SHORT PROBLEM – Copy nothing but the stretch that opens with the line containing "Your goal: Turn" and closes with the line containing "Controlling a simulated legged". Keep pictures out.

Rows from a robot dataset

----------

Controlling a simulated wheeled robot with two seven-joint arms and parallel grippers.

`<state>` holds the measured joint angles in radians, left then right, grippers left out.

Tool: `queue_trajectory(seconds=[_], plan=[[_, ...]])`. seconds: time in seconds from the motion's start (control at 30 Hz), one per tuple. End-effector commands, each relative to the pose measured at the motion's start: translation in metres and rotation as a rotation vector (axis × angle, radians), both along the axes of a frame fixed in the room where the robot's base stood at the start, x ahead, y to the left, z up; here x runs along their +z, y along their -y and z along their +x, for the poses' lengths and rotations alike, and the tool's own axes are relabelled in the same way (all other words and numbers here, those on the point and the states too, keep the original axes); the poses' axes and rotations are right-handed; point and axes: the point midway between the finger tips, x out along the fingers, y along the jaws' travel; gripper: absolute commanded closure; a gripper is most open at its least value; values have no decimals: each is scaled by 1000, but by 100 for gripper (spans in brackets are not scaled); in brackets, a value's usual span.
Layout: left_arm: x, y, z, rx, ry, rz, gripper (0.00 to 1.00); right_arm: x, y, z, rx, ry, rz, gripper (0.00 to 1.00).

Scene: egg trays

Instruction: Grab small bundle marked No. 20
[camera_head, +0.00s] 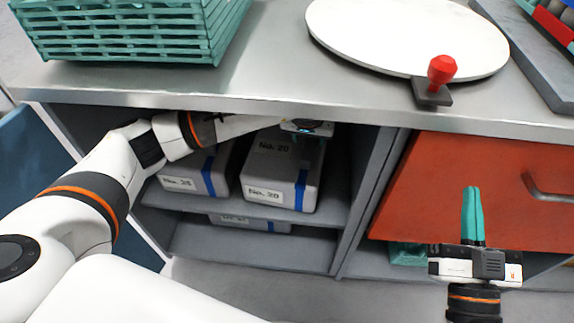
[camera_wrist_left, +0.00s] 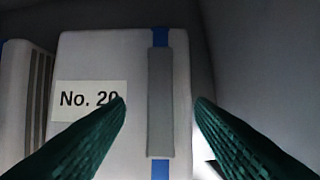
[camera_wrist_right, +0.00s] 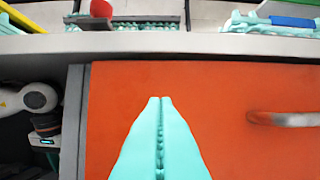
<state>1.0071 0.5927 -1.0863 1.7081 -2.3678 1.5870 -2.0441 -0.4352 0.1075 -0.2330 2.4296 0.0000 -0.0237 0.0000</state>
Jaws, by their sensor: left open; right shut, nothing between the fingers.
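The small bundle marked No. 20 (camera_head: 284,170) is a grey box with a blue strap and a white label, on the upper shelf under the counter. In the left wrist view the bundle (camera_wrist_left: 90,60) fills the middle, with a grey strip over its blue strap. My left gripper (camera_wrist_left: 160,105) is open, its teal fingers spread to either side of that strip; I cannot tell whether they touch it. In the head view its fingers are mostly hidden behind the wrist. My right gripper (camera_head: 473,190) is shut and empty in front of the orange door (camera_head: 440,185); its fingertips (camera_wrist_right: 161,100) meet.
Another grey box (camera_head: 195,175) stands left of the bundle, and one (camera_head: 245,222) lies on the lower shelf. The counter edge (camera_head: 250,105) overhangs the shelf. A cabinet wall is close on the right. A teal crate (camera_head: 130,35) and a white round board (camera_head: 400,35) rest on top.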

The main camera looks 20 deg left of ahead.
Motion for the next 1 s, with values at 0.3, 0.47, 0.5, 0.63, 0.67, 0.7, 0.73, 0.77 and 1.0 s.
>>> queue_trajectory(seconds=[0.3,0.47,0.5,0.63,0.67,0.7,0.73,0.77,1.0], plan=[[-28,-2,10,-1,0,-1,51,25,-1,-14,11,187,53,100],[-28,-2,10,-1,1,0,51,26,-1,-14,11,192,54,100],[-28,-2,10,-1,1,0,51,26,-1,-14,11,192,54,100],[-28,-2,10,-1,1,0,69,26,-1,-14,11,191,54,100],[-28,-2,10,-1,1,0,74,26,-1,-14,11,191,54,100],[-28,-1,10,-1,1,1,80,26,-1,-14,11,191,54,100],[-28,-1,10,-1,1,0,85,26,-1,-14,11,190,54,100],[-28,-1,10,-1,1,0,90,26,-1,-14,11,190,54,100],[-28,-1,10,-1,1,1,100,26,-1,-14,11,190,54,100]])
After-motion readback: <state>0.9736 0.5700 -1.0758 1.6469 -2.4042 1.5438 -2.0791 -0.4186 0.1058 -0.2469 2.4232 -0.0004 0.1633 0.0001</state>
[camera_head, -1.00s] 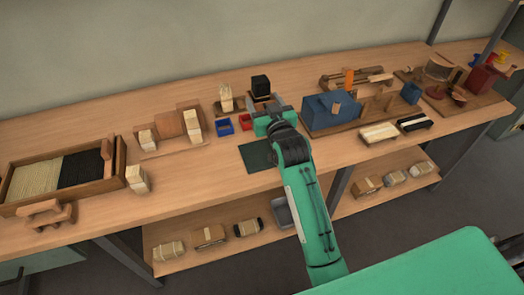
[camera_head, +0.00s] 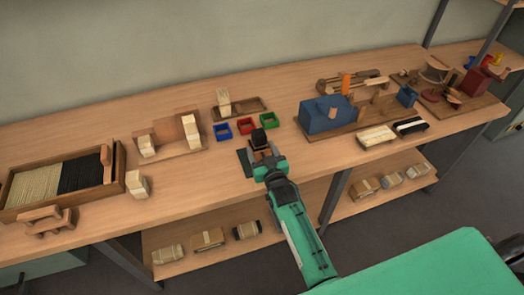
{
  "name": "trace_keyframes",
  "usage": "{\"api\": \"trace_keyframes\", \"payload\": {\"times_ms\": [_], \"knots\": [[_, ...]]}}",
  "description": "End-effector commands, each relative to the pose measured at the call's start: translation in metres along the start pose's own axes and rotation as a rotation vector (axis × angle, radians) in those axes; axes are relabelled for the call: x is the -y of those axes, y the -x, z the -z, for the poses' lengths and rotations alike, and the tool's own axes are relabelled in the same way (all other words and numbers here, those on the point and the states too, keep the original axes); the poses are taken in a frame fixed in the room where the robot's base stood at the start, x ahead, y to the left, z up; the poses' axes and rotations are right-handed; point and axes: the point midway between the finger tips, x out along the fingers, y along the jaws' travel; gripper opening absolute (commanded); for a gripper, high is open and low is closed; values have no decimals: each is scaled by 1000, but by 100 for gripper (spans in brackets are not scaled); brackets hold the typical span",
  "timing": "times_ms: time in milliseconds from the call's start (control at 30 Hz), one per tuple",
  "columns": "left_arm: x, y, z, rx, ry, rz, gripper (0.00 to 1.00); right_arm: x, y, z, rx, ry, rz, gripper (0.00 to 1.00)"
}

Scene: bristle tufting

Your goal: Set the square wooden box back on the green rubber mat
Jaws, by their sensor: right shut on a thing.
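The square wooden box (camera_head: 262,151) has a black block of bristle standing up in it. My right gripper (camera_head: 267,162) is shut on the box from the near side. The box is over the dark green rubber mat (camera_head: 242,163), which shows only as a strip left of the gripper. The box and gripper hide the rest of the mat. I cannot tell whether the box touches the mat or hangs just above it. My left gripper is not in view.
Blue (camera_head: 223,131), red (camera_head: 245,126) and green (camera_head: 267,120) bins stand just behind the box. A wooden rack (camera_head: 251,106) with a pale bundle is farther back. A big blue block (camera_head: 325,114) stands to the right.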

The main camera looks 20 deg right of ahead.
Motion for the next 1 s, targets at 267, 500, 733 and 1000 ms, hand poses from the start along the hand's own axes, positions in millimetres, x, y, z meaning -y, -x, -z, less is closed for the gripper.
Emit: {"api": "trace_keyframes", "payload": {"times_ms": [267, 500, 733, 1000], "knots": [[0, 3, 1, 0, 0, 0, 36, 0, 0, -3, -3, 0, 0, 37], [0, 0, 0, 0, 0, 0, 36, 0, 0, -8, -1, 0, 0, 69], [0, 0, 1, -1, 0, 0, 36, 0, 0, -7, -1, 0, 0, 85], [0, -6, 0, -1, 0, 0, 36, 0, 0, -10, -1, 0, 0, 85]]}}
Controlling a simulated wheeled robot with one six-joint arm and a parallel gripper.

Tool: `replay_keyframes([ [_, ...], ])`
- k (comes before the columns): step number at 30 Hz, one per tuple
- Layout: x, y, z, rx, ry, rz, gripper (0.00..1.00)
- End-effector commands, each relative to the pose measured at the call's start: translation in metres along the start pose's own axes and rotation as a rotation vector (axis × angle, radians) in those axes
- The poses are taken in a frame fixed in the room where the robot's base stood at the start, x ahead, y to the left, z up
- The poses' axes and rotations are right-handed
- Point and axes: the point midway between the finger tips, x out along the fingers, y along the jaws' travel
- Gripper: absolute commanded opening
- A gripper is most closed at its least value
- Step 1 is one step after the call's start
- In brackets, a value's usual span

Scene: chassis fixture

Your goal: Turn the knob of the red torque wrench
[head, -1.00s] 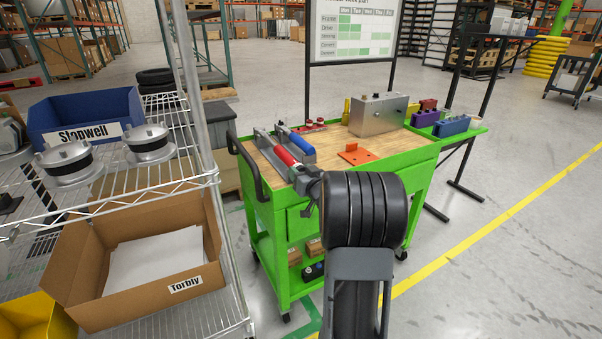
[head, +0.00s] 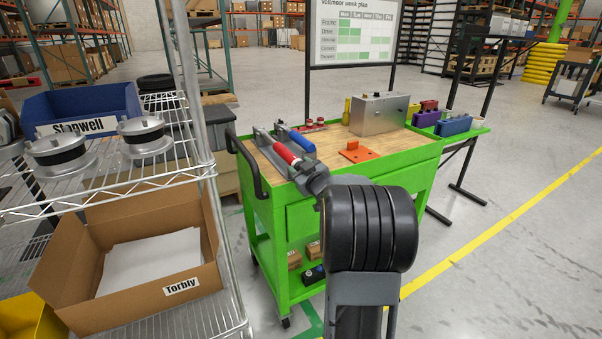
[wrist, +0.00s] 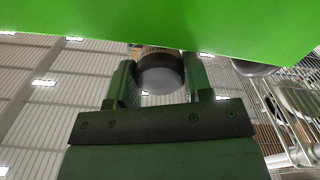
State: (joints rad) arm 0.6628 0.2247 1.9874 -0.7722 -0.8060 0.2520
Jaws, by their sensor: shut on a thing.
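The red torque wrench (head: 287,153) lies in a grey holder on the green cart's wooden top, beside a blue-handled one (head: 302,142). My gripper (wrist: 160,82) is at the near end of the red wrench, at the cart's front edge. In the wrist view its two fingers sit on either side of a dark round knob (wrist: 160,75) and are shut on it. In the head view my arm and wrist hide the fingertips and the knob.
The green cart's side (wrist: 190,25) is close to the fingers in the wrist view. An orange bracket (head: 357,152) and a metal box (head: 379,113) stand on the cart. A wire shelf (head: 110,188) with bins and a cardboard box is at left. Open floor lies at right.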

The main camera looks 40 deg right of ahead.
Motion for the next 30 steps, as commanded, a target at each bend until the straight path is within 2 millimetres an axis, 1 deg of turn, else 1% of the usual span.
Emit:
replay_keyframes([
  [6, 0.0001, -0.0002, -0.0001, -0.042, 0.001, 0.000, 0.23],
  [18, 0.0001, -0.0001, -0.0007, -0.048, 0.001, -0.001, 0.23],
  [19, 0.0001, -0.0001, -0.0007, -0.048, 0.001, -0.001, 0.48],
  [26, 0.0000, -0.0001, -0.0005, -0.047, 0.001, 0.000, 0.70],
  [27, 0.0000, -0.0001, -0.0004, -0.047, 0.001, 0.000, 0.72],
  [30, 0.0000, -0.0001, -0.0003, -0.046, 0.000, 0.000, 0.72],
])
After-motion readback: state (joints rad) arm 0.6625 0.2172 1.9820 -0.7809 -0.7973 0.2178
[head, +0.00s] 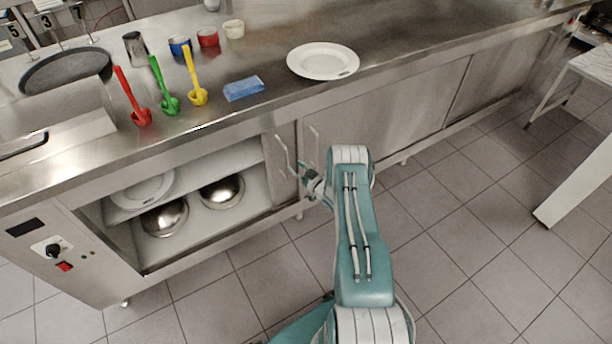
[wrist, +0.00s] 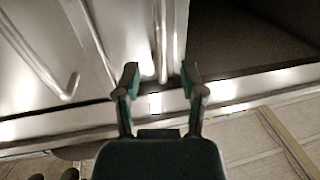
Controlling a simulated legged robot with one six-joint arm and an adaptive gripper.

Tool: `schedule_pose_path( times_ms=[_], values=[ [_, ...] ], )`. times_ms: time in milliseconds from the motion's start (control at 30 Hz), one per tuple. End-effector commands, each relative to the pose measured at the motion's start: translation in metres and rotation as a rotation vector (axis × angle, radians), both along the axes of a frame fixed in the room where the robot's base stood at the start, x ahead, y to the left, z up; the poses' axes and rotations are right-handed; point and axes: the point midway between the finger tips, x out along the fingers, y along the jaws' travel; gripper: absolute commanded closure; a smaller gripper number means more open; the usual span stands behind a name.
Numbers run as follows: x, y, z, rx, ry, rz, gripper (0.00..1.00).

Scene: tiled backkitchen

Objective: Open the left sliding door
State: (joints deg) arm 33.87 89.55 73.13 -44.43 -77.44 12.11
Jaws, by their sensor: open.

----------

SOLUTION BELOW –
Your goal: Turn the knob of the red torque wrench
[head, -1.00s] 
[head, +0.00s] 
[wrist, +0.00s] 
State: (joints rad) arm 0.6628 0.2247 1.9874 -0.7722 -0.8060 0.2520
Jaws, by their sensor: shut on a thing.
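The red torque wrench (head: 287,153) lies in a grey holder on the green cart's wooden top, beside a blue-handled one (head: 302,142). My gripper (wrist: 160,82) is at the near end of the red wrench, at the cart's front edge. In the wrist view its two fingers sit on either side of a dark round knob (wrist: 160,75) and are shut on it. In the head view my arm and wrist hide the fingertips and the knob.
The green cart's side (wrist: 190,25) is close to the fingers in the wrist view. An orange bracket (head: 357,152) and a metal box (head: 379,113) stand on the cart. A wire shelf (head: 110,188) with bins and a cardboard box is at left. Open floor lies at right.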

The main camera looks 40 deg right of ahead.
Motion for the next 30 steps, as commanded, a target at each bend until the straight path is within 2 millimetres an axis, 1 deg of turn, else 1% of the usual span.
Emit:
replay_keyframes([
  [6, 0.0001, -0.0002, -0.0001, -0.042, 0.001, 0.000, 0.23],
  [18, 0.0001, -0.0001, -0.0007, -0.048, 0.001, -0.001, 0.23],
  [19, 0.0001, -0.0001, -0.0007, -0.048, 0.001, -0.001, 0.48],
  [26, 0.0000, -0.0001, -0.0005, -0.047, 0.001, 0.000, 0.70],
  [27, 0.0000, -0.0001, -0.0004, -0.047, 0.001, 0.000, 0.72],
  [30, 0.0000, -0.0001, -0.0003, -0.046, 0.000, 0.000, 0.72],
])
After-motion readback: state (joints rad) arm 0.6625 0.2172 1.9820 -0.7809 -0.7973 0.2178
[head, +0.00s] 
[wrist, +0.00s] 
Controlling a simulated legged robot with one six-joint arm and an adaptive gripper.

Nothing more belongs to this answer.